The one good thing about today’s package was in relation to energy efficiency. For the first time, the Rudd government has acknowledged that addressing climate change creates jobs. If you are going to make people’s homes more energy efficient, you have to employ people to go and do that. That stimulates business and jobs. But how much more would it do so if you retrofitted the whole country, as the Greens have been suggesting for some time, not only with insulation but with solar hot water? What if you used the money to drive the manufacturing sector in relation to renewable energy? What about investing in public transport—in public services—instead of the private car? Why can’t we see that we need a massive restructure and that we need a different way of viewing the world? That is not going to happen with this package.
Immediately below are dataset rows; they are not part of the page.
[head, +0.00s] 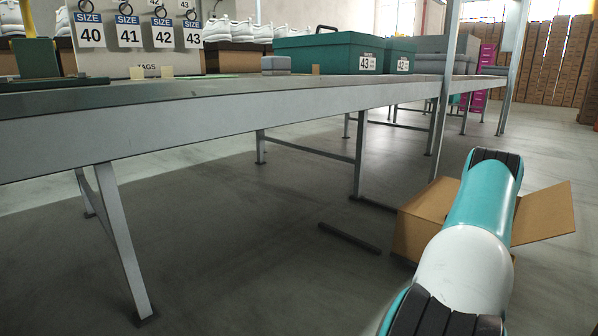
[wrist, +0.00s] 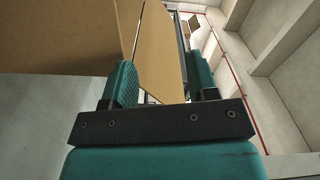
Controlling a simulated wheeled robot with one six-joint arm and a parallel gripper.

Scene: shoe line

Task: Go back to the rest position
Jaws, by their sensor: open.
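My gripper (wrist: 162,85) shows in the wrist view with its two teal fingers apart and nothing held between them. Brown cardboard (wrist: 160,50) fills the space beyond and to the left of the fingers; I cannot tell whether a finger touches it. In the head view my teal and white arm reaches up from the bottom right, and my gripper itself is not visible there. An open cardboard box (head: 425,212) stands on the floor behind my arm, with one flap (head: 545,211) spread to the right. My arm hides much of the box.
A long grey bench (head: 200,118) crosses the head view. It carries size tags (head: 130,32), a teal shoe box (head: 330,52), white shoes (head: 240,30) and a small grey block (head: 276,64). A metal post (head: 445,90) stands near my arm. Stacked cartons (head: 545,60) line the back.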

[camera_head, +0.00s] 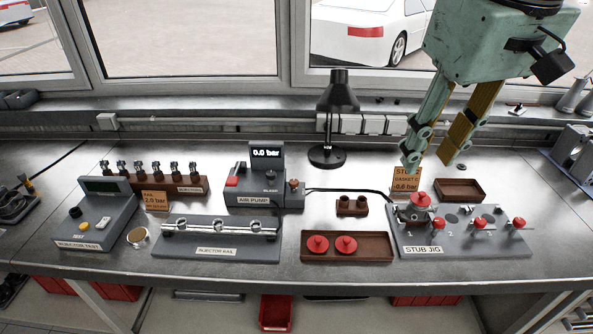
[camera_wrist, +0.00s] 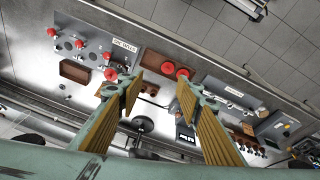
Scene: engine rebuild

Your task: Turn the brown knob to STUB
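The grey air pump (camera_head: 264,192) stands at the back middle of the bench, and its display reads 0.0 bar. A small brown knob (camera_head: 293,184) sits on the right side of the pump; its marks are too small to read. My gripper (camera_head: 428,161) is open and empty, hanging above the stub jig (camera_head: 470,245), to the right of the pump and knob. In the wrist view the two fingers (camera_wrist: 155,84) are spread apart with nothing between them. The pump is partly hidden there behind the right finger, and I cannot make out the knob.
A black lamp (camera_head: 327,155) stands behind and right of the pump. A dark hose (camera_head: 350,191) runs from the pump towards the jig. A tray (camera_head: 347,258) holds two red caps. The injector rail (camera_head: 220,240) lies in front of the pump, with injectors (camera_head: 150,168) at left.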

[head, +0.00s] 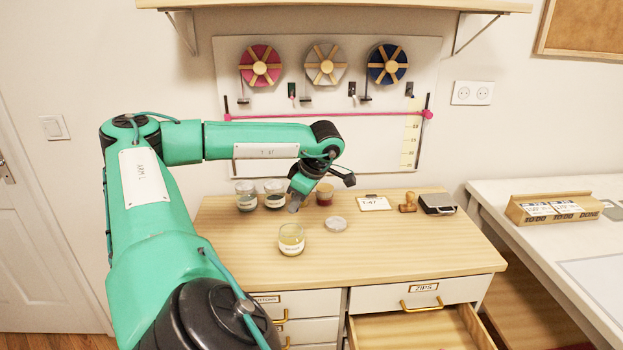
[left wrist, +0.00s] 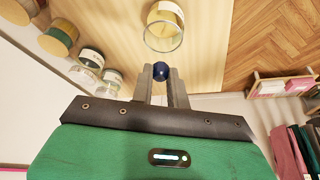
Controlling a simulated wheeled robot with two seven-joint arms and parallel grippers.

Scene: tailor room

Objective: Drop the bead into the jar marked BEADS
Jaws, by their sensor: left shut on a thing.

I remain unconvinced that there has been any shift away from the neoliberalism that has dominated political thought in this country for the last 30 years. It is absolutely still there. There has been a lot of lost opportunity here. Half the package announced today is supposedly about supporting jobs. But effectively it is just a cash handout. There is an undirected cash handout across a whole range of sectors, giving people $950 here and $550 there to go and spend. This is about the Rudd government avoiding being seen to take Australia into a technical recession. It is not about restructuring the Australian economy for a low-carbon future and doing something that is consistent across the board—a whole-of-government approach—that would shift us from that old philosophical way of doing things, which celebrated greed and has not allowed for proper regulation particularly of the fat cats. Obscene salaries have been paid to corporate executives, and that is still the case in this country. I cannot see that Senator Abetz has anything to worry about. If he looks carefully, he will find that the Rudd government is in exactly the same fiscal conservative and neoliberal mode that their predecessor, the Howard government, was in.